*Directions for this task*: Gather up every line that includes the string "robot".
— Start of Provided data —
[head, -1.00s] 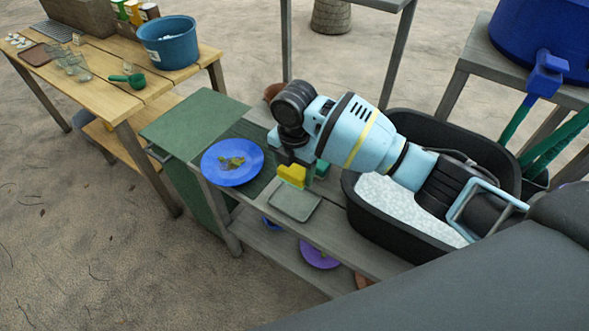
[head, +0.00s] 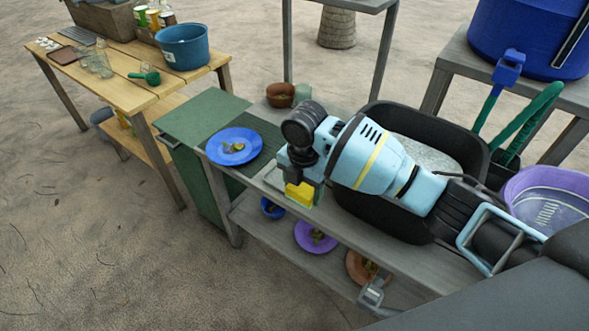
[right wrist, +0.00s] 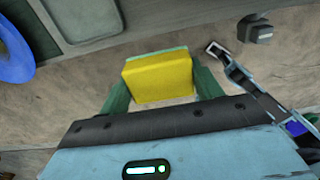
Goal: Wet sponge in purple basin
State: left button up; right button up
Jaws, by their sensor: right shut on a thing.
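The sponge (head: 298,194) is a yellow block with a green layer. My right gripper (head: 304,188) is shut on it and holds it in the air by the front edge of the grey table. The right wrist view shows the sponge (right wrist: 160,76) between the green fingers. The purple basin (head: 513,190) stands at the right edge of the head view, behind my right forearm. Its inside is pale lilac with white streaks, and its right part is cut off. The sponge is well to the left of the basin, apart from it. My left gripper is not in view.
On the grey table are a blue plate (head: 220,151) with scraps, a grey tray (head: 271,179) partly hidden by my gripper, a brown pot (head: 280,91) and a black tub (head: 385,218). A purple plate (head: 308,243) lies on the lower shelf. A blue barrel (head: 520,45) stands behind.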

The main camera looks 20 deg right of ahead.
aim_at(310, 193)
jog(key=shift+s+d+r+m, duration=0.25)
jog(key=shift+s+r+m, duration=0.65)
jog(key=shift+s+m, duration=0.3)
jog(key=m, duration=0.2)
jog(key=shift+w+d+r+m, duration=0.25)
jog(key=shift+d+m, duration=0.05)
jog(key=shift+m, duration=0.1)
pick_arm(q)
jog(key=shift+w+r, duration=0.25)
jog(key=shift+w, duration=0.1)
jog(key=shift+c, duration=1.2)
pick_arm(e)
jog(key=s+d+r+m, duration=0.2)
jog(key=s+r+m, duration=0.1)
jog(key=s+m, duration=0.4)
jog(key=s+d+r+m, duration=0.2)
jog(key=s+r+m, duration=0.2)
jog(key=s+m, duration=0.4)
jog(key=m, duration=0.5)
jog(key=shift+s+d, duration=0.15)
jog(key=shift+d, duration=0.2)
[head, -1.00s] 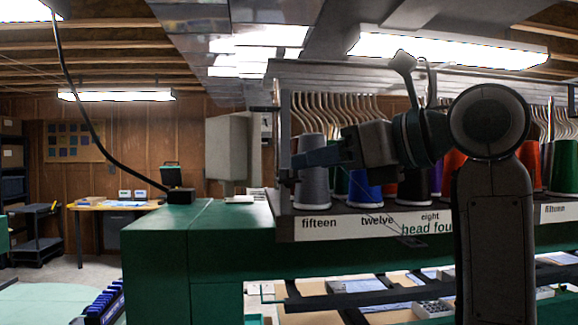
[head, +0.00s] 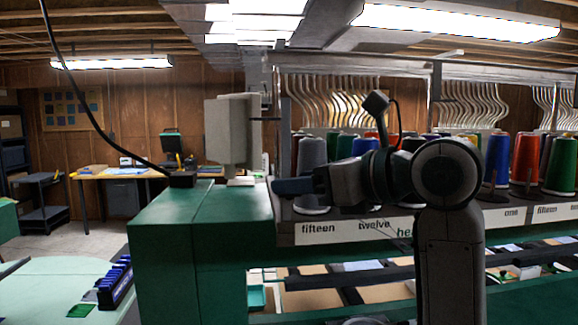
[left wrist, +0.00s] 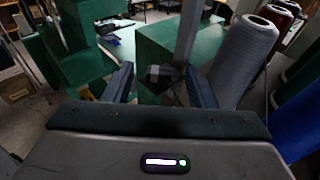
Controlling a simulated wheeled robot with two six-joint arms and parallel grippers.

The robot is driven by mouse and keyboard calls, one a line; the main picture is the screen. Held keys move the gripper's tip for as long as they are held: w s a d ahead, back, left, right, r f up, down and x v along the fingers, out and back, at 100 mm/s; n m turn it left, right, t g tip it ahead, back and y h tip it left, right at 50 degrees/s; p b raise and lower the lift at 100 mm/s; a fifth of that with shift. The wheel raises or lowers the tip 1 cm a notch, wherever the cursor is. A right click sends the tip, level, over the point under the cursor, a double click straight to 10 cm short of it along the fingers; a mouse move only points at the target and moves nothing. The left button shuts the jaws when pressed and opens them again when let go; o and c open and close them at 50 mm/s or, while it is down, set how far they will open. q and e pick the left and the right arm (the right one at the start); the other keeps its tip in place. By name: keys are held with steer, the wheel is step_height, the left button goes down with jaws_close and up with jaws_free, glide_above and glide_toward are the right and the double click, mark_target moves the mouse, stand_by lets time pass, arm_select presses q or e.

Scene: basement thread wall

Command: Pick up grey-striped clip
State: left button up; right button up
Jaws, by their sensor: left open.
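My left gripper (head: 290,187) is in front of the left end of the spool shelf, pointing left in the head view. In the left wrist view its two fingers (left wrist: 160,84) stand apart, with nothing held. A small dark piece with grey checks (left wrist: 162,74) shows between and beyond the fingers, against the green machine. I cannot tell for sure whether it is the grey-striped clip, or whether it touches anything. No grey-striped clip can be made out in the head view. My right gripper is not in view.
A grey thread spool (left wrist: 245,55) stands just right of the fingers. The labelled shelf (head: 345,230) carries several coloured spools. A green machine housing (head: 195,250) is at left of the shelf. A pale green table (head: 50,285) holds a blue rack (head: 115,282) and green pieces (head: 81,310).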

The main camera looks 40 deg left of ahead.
— End of Provided data —
*Written reply*:
Controlling a simulated wheeled robot with two six-joint arms and parallel grippers.
The robot is driven by mouse and keyboard calls, one a line; the main picture is the screen. Held keys move the gripper's tip for as long as they are held: w s a d ahead, back, left, right, r f up, down and x v along the fingers, out and back, at 100 mm/s; n m turn it left, right, t g tip it ahead, back and y h tip it left, right at 50 degrees/s; p b raise and lower the lift at 100 mm/s; a fifth of that with shift. The wheel raises or lowers the tip 1 cm a notch, wherever the cursor is. A right click sends the tip, level, over the point under the cursor, a double click straight to 10 cm short of it along the fingers; a mouse move only points at the target and moves nothing. The left button shuts the jaws when pressed and opens them again when let go; o and c open and close them at 50 mm/s or, while it is down, set how far they will open. q and e pick the left and the right arm (the right one at the start); the other keeps its tip in place. By name: keys are held with steer, the wheel is step_height, the left button goes down with jaws_close and up with jaws_free, glide_above and glide_toward are the right and the double click, mark_target moves the mouse, stand_by lets time pass, arm_select presses q or e.

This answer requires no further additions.